**Collected data**

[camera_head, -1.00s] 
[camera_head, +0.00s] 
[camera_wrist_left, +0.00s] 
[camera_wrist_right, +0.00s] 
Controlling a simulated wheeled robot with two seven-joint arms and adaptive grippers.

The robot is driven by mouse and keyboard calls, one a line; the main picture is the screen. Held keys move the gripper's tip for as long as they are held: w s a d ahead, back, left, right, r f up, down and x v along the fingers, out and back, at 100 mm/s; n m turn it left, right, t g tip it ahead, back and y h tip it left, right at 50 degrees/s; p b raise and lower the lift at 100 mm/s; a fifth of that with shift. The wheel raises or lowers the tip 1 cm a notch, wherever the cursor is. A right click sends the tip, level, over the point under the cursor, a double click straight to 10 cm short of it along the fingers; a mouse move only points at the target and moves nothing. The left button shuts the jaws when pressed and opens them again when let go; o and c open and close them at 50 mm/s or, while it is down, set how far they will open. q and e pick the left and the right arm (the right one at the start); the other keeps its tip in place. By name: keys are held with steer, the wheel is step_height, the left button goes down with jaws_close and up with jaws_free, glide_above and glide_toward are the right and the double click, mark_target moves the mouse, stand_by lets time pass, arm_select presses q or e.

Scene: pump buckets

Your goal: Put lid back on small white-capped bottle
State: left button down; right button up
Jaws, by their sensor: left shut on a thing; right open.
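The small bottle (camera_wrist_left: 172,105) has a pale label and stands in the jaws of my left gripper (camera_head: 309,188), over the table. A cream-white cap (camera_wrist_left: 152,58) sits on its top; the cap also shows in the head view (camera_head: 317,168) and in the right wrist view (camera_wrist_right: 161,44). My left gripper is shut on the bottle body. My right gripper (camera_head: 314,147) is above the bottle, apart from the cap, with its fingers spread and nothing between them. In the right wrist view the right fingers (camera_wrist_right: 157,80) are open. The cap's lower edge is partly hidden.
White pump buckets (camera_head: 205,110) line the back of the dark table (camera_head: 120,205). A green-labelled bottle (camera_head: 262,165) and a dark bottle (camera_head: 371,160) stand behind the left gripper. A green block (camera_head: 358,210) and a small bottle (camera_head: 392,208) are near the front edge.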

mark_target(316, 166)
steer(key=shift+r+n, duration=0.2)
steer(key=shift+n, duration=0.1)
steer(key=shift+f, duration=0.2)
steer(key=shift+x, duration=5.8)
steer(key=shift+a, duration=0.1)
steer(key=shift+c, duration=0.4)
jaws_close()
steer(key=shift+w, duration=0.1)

**What you have to do**
Type out all of the material again, word for word.

**Written solution**
[camera_head, -1.00s] 
[camera_head, +0.00s] 
[camera_wrist_left, +0.00s] 
[camera_wrist_right, +0.00s] 
Controlling a simulated wheeled robot with two seven-joint arms and adaptive grippers.

The robot is driven by mouse and keyboard calls, one a line; the main picture is the screen. Held keys move the gripper's tip for as long as they are held: w s a d ahead, back, left, right, r f up, down and x v along the fingers, out and back, at 100 mm/s; n m turn it left, right, t g tip it ahead, back and y h tip it left, right at 50 degrees/s; p b raise and lower the lift at 100 mm/s; a fifth of that with shift. The wheel raises or lowers the tip 1 cm a notch, wherever the cursor is. A right click sends the tip, level, over the point under the cursor, a double click straight to 10 cm short of it along the fingers; a mouse move only points at the target and moves nothing. The left button shuts the jaws when pressed and opens them again when let go; o and c open and close them at 50 mm/s or, while it is down, set how far they will open. q and e pick the left and the right arm (the right one at the start); the other keeps its tip in place. By name: keys are held with steer, the wheel is step_height, the left button goes down with jaws_close and up with jaws_free, glide_above and glide_toward are the right and the double click, mark_target moves the mouse, stand_by lets time pass, arm_select presses q or e.

Scene: pump buckets

Your goal: Put lid back on small white-capped bottle
State: left button down; right button up
Jaws, by their sensor: left shut on a thing; right open.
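The small bottle (camera_wrist_left: 172,105) has a pale label and stands in the jaws of my left gripper (camera_head: 309,188), over the table. A cream-white cap (camera_wrist_left: 152,58) sits on its top; the cap also shows in the head view (camera_head: 317,168) and in the right wrist view (camera_wrist_right: 161,44). My left gripper is shut on the bottle body. My right gripper (camera_head: 314,147) is above the bottle, apart from the cap, with its fingers spread and nothing between them. In the right wrist view the right fingers (camera_wrist_right: 157,80) are open. The cap's lower edge is partly hidden.
White pump buckets (camera_head: 205,110) line the back of the dark table (camera_head: 120,205). A green-labelled bottle (camera_head: 262,165) and a dark bottle (camera_head: 371,160) stand behind the left gripper. A green block (camera_head: 358,210) and a small bottle (camera_head: 392,208) are near the front edge.

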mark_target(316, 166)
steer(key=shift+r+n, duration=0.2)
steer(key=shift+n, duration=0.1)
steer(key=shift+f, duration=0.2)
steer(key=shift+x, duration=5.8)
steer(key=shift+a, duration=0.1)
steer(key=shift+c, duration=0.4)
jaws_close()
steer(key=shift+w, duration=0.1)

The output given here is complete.